In PySpark, is there a way to pass credentials as variables into spark.read?-CodePudding

Spark allows us to read directly from Google BigQuery, as shown below:

df = spark.read.format("bigquery") \
  .option("credentialsFile", "googleKey.json") \
  .option("parentProject", "projectId") \
  .option("table", "project.table") \
  .load()

However having the key saved on the virtual machine, isn't a great idea. I have the Google key saved as JSON securely in a credential management tool. The key is read on-demand and saved into a variable called googleKey.

Is it possible to pass JSON into speak.read, or pass in the credentials as a Dictionary?

CodePudding user response：

The other option is credentials. From spark-bigquery-connector docs:

How do I authenticate outside GCE / Dataproc?

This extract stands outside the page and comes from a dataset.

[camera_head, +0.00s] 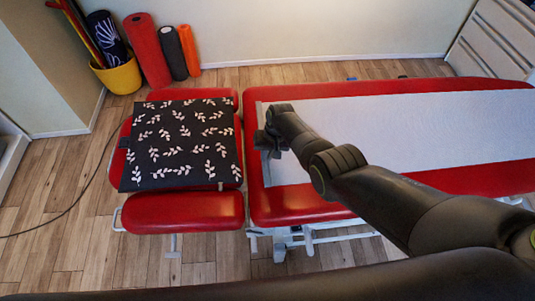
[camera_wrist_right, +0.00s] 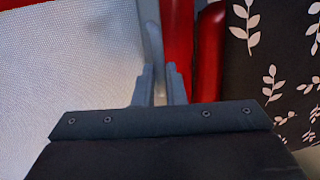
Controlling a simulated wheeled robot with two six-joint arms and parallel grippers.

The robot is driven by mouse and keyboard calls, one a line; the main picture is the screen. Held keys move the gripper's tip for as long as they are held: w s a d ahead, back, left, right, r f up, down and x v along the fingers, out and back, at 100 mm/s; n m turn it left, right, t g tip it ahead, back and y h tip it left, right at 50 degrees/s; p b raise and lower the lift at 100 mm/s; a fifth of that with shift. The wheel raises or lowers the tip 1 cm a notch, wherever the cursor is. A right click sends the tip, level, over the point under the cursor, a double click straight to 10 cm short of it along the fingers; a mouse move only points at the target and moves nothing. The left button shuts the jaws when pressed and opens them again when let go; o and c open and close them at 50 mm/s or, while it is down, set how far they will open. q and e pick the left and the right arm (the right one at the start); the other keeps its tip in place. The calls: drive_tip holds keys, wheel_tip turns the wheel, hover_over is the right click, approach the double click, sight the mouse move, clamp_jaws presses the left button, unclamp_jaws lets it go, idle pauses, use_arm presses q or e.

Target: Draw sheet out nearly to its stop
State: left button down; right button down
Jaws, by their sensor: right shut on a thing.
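A white sheet (camera_head: 400,128) lies along the red treatment table (camera_head: 300,208). It also shows in the right wrist view (camera_wrist_right: 70,85). A grey strip (camera_head: 264,165) runs along its left end, close to the gap before the head section. My right gripper (camera_head: 268,142) is over this end of the sheet, shut on the grey edge strip (camera_wrist_right: 150,45). In the right wrist view my right gripper (camera_wrist_right: 159,82) has its two fingers close together at the strip. The exact contact is partly hidden by the fingers. My left gripper is not in view.
A black cloth with white leaf patterns (camera_head: 180,145) covers the red head section (camera_head: 185,212) left of the gap. A yellow bucket (camera_head: 118,75) and several foam rollers (camera_head: 148,50) stand at the back wall. White drawers (camera_head: 497,45) stand at the back right.

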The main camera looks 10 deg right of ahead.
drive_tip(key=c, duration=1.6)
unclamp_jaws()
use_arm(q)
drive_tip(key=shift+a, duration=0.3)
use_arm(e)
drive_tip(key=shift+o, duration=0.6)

Credentials can also be provided explicitly, either as a parameter or from Spark runtime configuration. They should be passed in as a base64-encoded string directly.
// Globally
spark.conf.set("credentials", "<SERVICE_ACCOUNT_JSON_IN_BASE64>")
// Per read/Write
spark.read.format("bigquery").option("credentials", "<SERVICE_ACCOUNT_JSON_IN_BASE64>")

CodePudding user response：

This is more like chicken and egg situation. if you are storing credential file in secret manager (hope that's not your credential manager tool). How would you access secret manager. For that you might need key and where would you store that key.

For this, Azure has created a managed identities, through which two different services can talk to each other without providing any keys (credential) explicitly.